One of the main functions of AstroDrizzle is correcting geometric distortion due to the optical distortion and various manufacturing processes. DrizzlePac incorporates the distortion corrections directly into the WCS in flt.fits headers, using the Simple Image Polynomial (SIP) convention (Shupe et. al, 2005) as well as non-polynomial distortion look-up tables. This convention has been used for describing the geometry of Spitzer Space Telescope images. Representing image distortion corrections using the SIP convention improves the handling of image combination and WCS astrometric information.

These corrections are unique for different HST instruments and stored in these reference files:

• Geometric distortion due to the optical distortion is expressed as a set of high-order polynomial coefficients stored in a reference file called the IDCTAB (Instrument Distortion Coefficients TABLE);
• ACS/WFC requires correction for the pixel-grid irregularities due to the manufacturing process. It is a 2-D look up table which corrects X,Y raw positions before the geometric distortion correction. This look-up table is a reference file which is called D2IMFILE;
• WFC3/UVIS requires correction for the lithographic-mask pattern correction due to the manufacturing process. It is a 2-D look-up table which corrects X,Y raw positions before the geometric distortion. This look-up table is also a reference file called D2IMFILE;
• In addition to the pixel-grid irregularities, the filter-dependent component of the total distortion model is also described using 2-D look-up tables. These tables are unique for each set of ACS/WFC and/or WFC3/UVIS filters and are provided by the NPOLFILEs reference files. These filter-dependent distortions correct X,Y positions after correction for D2IMFILE and simultaneously with IDCTAB corrections.

The D2IMFILE and NPOLFILE reference files are images with 4 extensions and 32 × 64 images, in each X and Y direction for each ACS/WFC or WFC3/UVIS chip, interpolating a set of 32 × 64-entry tables representing residual distortion corrections into a full-size image. The non-polynomial distortion corrections, in tabular form, are inserted directly in the header of flt.fits or flc.fits files as FITS extensions. As a result, ACS/WFC and WFC3/UVIS data have several FITS extensions containing information on the geometry of the detector not described by the image SIP coefficients, the D2IMARR and WCSDVARR FITS extensions.

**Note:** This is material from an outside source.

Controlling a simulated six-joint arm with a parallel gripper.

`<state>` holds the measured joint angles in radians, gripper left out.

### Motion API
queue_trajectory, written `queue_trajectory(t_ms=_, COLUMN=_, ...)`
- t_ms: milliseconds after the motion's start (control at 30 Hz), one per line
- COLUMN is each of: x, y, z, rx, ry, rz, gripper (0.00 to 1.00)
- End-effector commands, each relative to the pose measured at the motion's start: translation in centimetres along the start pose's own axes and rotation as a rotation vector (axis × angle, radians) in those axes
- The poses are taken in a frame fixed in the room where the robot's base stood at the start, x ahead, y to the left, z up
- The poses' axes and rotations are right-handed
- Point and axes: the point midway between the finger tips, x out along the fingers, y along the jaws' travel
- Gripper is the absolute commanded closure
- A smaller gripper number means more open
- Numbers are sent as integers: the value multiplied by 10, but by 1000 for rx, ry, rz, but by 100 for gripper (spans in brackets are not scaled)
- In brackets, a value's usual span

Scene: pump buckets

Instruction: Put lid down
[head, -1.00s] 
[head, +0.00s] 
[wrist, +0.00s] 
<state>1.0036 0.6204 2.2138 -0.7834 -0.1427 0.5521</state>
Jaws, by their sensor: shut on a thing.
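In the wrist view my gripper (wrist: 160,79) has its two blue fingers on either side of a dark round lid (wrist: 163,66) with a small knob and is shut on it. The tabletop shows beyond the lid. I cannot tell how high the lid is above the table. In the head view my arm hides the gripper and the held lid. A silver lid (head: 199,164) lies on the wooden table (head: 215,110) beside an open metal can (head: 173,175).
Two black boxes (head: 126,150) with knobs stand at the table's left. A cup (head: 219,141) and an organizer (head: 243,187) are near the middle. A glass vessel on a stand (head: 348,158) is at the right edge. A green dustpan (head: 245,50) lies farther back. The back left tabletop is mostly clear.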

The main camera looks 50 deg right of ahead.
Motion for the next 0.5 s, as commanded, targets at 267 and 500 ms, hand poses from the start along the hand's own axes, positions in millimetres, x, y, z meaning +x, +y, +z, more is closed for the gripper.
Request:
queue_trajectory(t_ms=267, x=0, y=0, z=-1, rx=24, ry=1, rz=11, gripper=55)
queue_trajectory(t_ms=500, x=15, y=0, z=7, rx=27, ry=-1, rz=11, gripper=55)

A Fundamentally Different Approach to Handling Astrometry

As of December 3, 2019, flt.fits or flc.fits images have new absolute astrometric solutions. These improvements mainly reduce the pointing errors (generally a few tenths of an arcsecond), but do NOT affect the distortion solution. The solutions are derived in a number of ways, but fall into two different categories. The first is an "a Priori" solution, which is derived using Gaia Data Release 1 (DR1) coordinates for the guide stars used in the observation, as the Gaia positions for these stars are much more accurate than the previous Guide Star Catalog positions. The other type of solution is an "a Posteriori" solution derived via matching sources detected in an image to an external catalog and correcting the image for the offsets between matches. If one of these solutions exists, the external catalog will either be the Hubble Source Catalog Version 3, Gaia DR1, or Gaia DR2 (the final choice depends on the quality of solution each catalog was able to generate for any given dataset). Other catalogs may be added in the future.

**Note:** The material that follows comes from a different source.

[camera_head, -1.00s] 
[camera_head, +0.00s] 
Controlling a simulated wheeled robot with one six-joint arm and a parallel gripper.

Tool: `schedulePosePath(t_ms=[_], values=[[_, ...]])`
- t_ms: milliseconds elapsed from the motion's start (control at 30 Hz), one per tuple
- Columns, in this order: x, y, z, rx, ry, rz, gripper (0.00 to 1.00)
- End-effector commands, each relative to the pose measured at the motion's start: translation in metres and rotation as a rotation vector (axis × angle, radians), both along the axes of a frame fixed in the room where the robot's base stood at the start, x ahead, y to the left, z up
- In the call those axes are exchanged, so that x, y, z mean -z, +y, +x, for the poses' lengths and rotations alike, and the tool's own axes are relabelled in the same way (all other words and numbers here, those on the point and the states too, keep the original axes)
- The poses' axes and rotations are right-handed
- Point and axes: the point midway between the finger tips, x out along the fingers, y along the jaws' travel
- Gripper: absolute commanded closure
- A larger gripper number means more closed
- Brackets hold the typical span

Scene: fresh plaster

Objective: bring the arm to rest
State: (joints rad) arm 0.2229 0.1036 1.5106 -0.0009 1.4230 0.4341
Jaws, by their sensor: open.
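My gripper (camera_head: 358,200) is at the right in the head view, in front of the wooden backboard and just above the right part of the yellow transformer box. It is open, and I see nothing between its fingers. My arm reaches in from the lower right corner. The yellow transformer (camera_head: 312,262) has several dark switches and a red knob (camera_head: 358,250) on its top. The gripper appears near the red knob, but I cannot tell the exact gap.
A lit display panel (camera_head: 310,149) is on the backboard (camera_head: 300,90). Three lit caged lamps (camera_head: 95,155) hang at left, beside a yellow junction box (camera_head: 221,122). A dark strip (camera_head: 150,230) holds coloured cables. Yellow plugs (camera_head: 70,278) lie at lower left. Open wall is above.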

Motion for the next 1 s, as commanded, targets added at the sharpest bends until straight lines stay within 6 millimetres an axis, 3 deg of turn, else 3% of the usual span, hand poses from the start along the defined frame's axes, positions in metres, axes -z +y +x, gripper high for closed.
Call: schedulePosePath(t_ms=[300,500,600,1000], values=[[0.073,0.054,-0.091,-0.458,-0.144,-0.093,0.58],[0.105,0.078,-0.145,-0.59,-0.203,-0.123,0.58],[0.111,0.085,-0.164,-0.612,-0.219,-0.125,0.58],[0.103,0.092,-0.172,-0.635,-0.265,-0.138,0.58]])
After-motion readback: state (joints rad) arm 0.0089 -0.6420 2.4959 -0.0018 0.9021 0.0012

If a new solution is available for a dataset, products retrieved from the MAST archive will have the best solution applied by default. In this case, the application of the solution changes the World Coordinate System (WCS) in the headers of the flt.fits or flc.fits files, but does NOT affect the pixel values for these data (though the values in drz.fits or drc.fits images will likely be affected). This is because the WCS defines transformations from pixel to sky coordinates for an image. When a new WCS is applied, this is reflected in the WCSNAME header keyword in the science extensions of the flt.fits or flc.fits files. Several solutions are available for a given dataset, and are contained in extra "headerlet" extensions appended to the end of flt.fits or flc.fits files. A detailed explanation of this approach can be found in Chapter 4: Astrometric Information in the Header, or at the Hubble Advanced Products astrometry webpage.

In general, the absolute astrometry of the data products should be significantly improved when new solutions are present (especially with the a Posteriori solutions), i.e. the WCS of the updated images should be very close, if not matching the Gaia frame. However, as with the drizzle products from the archive, a broad set of parameters were used in the derivation of the a Posteriori solutions. Rarely, this may cause a degradation in both the absolute and relative astrometry, especially in sparse/small fields with very few Gaia sources. If the relative astrometry between input images of a drizzled image is compromised, then the resulting drizzled image may have spurious rejection of sources as cosmic rays. Furthermore, since the derivation of the a Posteriori solutions is done on an individual dataset basis, it is possible that images taken in the same visit, but part of different associations (such as those taken in different filters) may not be aligned to each other. Thus, it is strongly recommended to assess datasets visually to verify alignment, e.g. by opening up images in SAOImage DS9, matching the WCS's of the images and blinking them. As always, drizzled images directly from the archive should be treated as quick look/preview images only and should not be assumed to be science-ready.